The doubts have been raised in recent meetings chaired by Jeremy Heywood, Britain’s most senior civil servant, the Times newspaper claims.
Ministers and civil servants allegedly warned Heywood that decisions on Brexit within government were being made too quickly and resulting in poor policy-making.
The period of time allowed for Whitehall to give feedback on government proposals has reportedly been reduced from 12 days to just three.
An unnamed source in the civil service told the newspaper: “They have had months to prepare but now DExEU is in essay crisis mode, meaning minimum scrutiny for vital negotiation documents. It’s either a deliberate, cynical move to avoid scrutiny or further proof they weren’t ready for Brexit when they triggered Article 50.”
The government will this week produce position papers revealing Britain’s negotiating approach to at least two key aspects of Brexit: the customs union and Northern Ireland.
The first will say that the government’s wants a transitional customs arrangement once Britain leaves the EU in March 2019, while the second will present a possible solution to the Northern Ireland border dilemma, according to recent reports.
May is keen to make significant progress on her plans for Brexit in order to dispell feelings both at home and on the continent that Britain is unprepared for its negotiations with the EU.
Last month Steve Bullock, a former UK negotiator to the EU, told Business Insider that May’s government was handling Brexit in the “absolute worst way” possible.
He claimed EU figures in Brussels were “baffled” by how ill-equipped the British side appeared to be in talks earlier this year.

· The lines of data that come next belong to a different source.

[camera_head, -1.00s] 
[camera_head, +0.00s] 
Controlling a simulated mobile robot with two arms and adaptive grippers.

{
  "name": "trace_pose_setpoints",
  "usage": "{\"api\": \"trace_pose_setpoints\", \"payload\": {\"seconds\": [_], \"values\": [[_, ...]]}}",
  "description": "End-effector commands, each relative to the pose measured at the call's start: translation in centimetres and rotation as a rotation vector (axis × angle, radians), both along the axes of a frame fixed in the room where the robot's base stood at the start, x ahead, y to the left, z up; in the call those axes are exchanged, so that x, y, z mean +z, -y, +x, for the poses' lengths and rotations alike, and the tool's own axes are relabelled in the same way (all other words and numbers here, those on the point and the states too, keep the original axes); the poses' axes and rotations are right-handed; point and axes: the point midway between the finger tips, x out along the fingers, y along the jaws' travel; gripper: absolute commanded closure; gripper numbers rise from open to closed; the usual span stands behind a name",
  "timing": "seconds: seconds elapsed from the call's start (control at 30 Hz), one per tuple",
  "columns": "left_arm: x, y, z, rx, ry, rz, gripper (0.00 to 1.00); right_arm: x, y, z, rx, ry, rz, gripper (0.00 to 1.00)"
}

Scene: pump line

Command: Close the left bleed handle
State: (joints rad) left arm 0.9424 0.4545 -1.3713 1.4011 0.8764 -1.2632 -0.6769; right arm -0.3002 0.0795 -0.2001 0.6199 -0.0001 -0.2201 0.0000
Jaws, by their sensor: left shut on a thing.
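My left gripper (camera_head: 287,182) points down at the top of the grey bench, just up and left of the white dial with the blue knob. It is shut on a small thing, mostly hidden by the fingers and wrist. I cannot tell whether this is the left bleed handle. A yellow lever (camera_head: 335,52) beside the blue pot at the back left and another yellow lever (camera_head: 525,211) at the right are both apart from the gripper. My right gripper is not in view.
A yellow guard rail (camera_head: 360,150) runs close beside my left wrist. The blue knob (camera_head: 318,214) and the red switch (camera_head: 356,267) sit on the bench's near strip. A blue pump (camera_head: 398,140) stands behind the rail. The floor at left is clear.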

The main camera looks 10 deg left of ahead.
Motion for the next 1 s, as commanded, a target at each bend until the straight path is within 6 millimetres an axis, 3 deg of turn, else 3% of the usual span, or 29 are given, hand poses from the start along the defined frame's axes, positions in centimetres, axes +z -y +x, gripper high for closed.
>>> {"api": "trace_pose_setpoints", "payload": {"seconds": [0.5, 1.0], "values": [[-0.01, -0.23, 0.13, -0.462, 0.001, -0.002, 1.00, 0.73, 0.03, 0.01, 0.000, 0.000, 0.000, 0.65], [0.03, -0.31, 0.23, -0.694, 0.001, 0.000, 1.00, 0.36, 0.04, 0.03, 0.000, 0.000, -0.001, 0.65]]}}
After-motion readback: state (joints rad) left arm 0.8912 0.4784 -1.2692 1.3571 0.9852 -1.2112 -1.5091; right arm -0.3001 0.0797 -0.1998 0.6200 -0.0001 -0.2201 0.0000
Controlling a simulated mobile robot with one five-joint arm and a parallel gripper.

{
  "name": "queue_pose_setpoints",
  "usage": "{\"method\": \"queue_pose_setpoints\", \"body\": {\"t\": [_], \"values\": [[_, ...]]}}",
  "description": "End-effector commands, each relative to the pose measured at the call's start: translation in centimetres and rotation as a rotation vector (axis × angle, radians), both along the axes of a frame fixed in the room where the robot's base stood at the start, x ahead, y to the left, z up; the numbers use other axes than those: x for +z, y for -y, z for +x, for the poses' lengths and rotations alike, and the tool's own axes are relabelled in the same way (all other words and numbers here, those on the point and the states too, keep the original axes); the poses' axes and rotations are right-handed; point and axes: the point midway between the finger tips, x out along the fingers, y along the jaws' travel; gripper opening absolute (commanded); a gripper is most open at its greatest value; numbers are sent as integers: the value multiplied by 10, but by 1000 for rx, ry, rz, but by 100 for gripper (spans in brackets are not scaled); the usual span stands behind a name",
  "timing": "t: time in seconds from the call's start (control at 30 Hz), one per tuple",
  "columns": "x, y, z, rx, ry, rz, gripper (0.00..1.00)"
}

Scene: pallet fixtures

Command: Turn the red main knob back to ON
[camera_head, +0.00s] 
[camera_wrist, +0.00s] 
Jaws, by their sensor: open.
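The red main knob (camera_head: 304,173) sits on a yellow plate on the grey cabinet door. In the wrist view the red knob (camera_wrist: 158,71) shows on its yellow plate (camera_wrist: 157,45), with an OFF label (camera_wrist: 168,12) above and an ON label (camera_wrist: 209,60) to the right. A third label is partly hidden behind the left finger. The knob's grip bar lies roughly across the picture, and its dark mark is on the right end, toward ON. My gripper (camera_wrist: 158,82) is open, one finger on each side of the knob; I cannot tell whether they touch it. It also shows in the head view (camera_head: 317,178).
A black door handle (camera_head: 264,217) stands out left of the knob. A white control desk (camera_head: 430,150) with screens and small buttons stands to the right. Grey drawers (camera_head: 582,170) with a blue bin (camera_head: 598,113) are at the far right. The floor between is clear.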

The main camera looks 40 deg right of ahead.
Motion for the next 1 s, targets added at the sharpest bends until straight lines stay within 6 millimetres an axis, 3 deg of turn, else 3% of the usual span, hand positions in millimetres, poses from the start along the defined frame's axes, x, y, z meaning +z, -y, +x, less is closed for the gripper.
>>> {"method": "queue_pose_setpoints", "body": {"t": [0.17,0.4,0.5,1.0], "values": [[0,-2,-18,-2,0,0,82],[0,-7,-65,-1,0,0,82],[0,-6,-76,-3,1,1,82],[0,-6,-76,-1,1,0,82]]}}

Michael Leigh, a former senior official in the European Commission, accused the British side of not using the time available to it to prepare for negotiations in an interview with BI.
Brexit Secretary David Davis and EU chief negotiator Michel Barnier will resume talks later this month, while in London government ministers are trying to present a united front on Brexit after weeks of disagreement.
Chancellor Philip Hammond and Trade Secretary Liam Fox wrote a joint article for the Telegraph over the weekend in an attempt to quell accusations of division between the cabinet’s hard Brexiteers and more moderate voices.
The pair said that the UK will seek a transition deal for leaving the EU, but that any deal will not be a “back door” to staying in the bloc and would be limited in its time period.
Anna Soubry MP, a former Conservative minister and one of the party’s most anti-Brexit MPs on Sunday threatened to quit the Tories if Prime Minister May “sides with the hardliners” in the party over leaving the EU. Soubry has a record of being outspoken when it comes to Brexit and in an interview with Business Insider last year described the idea that Britain could leave the single market and arrange a better trade deal as “stuff of the fairies.”